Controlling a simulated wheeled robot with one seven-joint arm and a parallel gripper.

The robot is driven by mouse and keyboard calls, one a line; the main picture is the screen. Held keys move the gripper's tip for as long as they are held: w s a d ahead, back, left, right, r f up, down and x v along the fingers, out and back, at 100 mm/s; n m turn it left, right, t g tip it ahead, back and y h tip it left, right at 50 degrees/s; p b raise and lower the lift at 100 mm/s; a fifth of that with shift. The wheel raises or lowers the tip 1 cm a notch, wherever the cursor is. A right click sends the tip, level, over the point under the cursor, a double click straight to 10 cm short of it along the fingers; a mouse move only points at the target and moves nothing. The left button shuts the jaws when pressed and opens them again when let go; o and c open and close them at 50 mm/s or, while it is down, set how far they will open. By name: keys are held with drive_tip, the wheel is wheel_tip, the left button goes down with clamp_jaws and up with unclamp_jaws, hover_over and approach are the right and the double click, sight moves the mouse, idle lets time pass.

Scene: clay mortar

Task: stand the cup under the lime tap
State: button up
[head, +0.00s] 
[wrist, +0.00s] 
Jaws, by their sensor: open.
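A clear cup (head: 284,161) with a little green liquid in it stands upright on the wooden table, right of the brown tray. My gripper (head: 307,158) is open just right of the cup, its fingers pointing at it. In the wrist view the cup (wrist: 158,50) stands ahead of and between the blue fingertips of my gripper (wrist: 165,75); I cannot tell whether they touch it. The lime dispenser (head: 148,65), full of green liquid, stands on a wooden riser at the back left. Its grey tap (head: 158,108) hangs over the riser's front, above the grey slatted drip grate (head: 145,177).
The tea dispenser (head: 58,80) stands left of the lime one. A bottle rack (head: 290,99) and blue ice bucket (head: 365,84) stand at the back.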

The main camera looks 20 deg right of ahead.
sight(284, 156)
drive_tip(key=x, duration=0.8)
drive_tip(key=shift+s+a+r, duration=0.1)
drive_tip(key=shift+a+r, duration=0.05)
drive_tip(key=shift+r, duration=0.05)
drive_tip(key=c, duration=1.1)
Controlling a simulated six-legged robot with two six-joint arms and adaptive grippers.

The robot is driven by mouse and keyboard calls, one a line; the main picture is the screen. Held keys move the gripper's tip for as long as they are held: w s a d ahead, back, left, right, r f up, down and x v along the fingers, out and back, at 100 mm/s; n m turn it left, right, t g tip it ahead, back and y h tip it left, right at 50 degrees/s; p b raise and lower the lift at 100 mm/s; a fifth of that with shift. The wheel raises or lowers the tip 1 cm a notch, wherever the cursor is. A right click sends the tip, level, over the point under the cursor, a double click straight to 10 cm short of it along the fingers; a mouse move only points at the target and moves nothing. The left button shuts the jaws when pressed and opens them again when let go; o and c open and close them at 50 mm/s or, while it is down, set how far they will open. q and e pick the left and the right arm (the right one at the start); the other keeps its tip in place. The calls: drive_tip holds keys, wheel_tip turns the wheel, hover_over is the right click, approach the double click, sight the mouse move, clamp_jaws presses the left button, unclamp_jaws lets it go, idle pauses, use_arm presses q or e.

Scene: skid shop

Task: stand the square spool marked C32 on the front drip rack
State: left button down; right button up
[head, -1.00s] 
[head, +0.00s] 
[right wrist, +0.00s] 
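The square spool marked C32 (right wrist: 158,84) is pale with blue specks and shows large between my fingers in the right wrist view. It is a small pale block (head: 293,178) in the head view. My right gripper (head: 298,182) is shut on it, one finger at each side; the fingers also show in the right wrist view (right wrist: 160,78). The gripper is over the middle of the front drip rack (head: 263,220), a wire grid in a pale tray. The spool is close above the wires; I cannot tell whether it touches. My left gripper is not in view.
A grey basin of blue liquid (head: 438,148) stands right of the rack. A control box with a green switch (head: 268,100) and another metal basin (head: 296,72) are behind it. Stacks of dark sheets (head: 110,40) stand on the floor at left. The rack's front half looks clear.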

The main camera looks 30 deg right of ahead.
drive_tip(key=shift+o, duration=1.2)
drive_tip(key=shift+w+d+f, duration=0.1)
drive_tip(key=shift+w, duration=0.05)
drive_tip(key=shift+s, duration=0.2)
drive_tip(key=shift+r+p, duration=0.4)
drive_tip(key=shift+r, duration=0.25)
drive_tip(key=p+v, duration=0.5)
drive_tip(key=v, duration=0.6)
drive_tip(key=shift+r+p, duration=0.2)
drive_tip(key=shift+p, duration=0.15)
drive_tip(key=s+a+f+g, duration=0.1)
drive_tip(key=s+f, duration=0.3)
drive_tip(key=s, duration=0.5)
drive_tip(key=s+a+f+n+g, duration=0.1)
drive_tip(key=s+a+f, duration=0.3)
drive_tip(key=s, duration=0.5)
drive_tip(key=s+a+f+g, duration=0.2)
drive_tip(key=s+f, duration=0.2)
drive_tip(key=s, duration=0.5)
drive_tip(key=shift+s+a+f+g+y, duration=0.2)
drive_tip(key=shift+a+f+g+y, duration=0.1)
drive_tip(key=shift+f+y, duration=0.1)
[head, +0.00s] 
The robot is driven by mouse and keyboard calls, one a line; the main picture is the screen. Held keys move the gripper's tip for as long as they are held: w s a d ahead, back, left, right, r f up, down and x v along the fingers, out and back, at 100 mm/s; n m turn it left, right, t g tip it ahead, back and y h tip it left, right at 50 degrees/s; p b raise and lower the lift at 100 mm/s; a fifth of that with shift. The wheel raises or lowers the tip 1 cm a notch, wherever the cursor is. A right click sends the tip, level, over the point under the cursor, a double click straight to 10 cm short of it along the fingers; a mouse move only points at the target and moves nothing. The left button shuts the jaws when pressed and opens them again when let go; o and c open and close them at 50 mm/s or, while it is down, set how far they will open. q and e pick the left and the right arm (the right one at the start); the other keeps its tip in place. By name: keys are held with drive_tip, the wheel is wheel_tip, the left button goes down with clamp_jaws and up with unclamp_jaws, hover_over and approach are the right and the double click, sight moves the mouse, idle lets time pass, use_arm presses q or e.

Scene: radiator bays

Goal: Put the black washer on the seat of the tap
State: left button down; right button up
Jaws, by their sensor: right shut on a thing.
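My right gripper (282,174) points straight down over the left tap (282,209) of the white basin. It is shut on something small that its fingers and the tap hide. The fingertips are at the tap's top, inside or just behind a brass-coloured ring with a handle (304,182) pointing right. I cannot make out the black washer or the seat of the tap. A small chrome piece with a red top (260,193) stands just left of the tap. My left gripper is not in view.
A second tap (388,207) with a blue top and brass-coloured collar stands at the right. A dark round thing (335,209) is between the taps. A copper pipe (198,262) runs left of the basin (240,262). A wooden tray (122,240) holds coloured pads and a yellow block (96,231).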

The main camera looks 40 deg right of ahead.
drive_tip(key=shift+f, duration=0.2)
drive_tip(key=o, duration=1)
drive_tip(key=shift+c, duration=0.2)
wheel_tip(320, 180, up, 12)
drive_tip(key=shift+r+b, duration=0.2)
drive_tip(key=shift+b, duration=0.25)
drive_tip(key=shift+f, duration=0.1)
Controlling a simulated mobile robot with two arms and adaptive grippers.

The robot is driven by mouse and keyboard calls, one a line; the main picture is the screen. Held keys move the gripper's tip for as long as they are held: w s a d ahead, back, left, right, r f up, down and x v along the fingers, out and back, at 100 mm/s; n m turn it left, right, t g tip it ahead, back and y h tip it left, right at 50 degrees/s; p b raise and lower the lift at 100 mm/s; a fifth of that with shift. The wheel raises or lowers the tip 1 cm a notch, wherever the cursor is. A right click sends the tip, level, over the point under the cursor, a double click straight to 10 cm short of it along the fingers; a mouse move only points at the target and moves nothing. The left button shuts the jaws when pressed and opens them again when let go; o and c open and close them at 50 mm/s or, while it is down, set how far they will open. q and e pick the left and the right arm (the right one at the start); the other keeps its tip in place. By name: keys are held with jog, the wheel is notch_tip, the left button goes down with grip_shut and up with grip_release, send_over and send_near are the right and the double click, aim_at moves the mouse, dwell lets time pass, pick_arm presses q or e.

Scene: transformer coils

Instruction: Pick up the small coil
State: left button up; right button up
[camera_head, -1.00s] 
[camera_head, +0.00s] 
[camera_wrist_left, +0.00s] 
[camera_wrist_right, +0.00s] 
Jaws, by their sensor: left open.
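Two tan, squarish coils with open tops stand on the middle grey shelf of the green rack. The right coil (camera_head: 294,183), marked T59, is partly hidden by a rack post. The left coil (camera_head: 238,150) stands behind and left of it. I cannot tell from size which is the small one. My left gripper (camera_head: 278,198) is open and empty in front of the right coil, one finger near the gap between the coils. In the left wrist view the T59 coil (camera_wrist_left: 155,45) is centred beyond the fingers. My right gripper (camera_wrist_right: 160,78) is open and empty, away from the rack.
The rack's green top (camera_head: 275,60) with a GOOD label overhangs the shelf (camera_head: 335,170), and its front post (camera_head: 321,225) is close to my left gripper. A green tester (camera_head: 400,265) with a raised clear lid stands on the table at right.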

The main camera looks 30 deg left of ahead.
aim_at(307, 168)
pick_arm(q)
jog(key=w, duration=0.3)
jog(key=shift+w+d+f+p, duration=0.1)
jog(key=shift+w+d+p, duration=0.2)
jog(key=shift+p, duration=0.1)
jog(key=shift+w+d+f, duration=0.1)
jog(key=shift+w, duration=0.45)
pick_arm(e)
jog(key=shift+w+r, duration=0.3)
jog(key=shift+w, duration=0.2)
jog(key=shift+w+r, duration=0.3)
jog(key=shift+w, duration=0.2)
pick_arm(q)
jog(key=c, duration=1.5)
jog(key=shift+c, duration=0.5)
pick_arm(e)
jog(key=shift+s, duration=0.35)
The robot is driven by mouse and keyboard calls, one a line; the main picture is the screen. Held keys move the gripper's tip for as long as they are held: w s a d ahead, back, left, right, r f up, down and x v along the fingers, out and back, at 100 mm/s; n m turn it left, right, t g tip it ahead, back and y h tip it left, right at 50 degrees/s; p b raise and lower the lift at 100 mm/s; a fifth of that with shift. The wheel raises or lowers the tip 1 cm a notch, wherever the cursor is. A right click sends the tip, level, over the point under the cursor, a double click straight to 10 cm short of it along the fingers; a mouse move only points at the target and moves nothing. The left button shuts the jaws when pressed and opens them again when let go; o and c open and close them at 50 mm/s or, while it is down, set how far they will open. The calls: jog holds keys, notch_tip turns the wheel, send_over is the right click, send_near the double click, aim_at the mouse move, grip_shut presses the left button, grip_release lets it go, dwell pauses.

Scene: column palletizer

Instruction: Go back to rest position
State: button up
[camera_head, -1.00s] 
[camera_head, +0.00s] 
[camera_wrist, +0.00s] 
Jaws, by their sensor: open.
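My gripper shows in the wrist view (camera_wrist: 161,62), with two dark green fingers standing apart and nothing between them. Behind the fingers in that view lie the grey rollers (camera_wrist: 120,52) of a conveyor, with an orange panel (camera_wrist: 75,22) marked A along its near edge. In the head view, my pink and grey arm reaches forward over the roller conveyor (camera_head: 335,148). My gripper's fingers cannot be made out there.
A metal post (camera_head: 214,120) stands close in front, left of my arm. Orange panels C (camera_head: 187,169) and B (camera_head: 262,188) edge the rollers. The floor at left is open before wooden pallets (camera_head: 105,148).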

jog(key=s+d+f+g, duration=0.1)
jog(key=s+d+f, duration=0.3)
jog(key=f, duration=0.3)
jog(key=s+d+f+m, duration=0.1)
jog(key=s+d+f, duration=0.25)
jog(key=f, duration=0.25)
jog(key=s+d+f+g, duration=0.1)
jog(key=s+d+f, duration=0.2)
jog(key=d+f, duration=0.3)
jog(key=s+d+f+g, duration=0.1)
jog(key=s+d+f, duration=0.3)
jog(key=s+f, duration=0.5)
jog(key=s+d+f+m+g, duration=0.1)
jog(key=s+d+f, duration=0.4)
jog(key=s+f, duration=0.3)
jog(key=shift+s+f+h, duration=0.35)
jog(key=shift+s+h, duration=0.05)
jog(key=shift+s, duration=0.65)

◆ **PROBLEM TO SOLVE**
Identify each line in the records above that contains the word "Scene", and copy it out in full.

◆ **TASK OUTPUT**
Scene: clay mortar
Scene: skid shop
Scene: radiator bays
Scene: transformer coils
Scene: column palletizer

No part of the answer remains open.